[INFORMATION PROVIDED start]

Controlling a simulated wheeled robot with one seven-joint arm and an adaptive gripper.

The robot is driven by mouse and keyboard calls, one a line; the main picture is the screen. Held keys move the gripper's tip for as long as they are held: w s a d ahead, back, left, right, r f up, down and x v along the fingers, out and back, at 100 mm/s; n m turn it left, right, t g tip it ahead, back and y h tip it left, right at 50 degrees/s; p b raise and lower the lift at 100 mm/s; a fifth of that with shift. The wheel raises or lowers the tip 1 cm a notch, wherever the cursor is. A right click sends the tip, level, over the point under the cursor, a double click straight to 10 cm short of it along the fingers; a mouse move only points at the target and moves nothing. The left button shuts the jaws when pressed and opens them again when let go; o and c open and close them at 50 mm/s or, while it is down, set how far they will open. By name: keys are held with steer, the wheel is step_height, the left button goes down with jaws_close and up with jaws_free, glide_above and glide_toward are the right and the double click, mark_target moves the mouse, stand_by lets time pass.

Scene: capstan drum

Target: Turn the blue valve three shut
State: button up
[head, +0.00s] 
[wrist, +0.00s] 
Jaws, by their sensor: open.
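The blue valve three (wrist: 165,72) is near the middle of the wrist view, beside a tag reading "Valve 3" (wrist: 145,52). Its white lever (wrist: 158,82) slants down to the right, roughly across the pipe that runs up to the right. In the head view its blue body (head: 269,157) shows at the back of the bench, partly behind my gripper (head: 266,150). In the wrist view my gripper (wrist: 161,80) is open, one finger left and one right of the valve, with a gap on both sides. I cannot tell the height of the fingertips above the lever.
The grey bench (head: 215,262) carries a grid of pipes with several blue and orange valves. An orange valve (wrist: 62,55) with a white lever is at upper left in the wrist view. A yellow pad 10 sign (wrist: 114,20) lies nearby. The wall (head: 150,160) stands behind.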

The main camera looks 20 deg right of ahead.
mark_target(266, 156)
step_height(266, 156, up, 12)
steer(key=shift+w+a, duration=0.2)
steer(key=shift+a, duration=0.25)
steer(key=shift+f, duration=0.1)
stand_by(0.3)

[INFORMATION PROVIDED end]

**CHALLENGE:** Write out again, unchanged, every line from the line containing "Scene: capstan drum" to the final line of the material above.

**RESULT OF THE EXERCISE:**
Scene: capstan drum

Target: Turn the blue valve three shut
State: button up
[head, +0.00s] 
[wrist, +0.00s] 
Jaws, by their sensor: open.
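The blue valve three (wrist: 165,72) is near the middle of the wrist view, beside a tag reading "Valve 3" (wrist: 145,52). Its white lever (wrist: 158,82) slants down to the right, roughly across the pipe that runs up to the right. In the head view its blue body (head: 269,157) shows at the back of the bench, partly behind my gripper (head: 266,150). In the wrist view my gripper (wrist: 161,80) is open, one finger left and one right of the valve, with a gap on both sides. I cannot tell the height of the fingertips above the lever.
The grey bench (head: 215,262) carries a grid of pipes with several blue and orange valves. An orange valve (wrist: 62,55) with a white lever is at upper left in the wrist view. A yellow pad 10 sign (wrist: 114,20) lies nearby. The wall (head: 150,160) stands behind.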

The main camera looks 20 deg right of ahead.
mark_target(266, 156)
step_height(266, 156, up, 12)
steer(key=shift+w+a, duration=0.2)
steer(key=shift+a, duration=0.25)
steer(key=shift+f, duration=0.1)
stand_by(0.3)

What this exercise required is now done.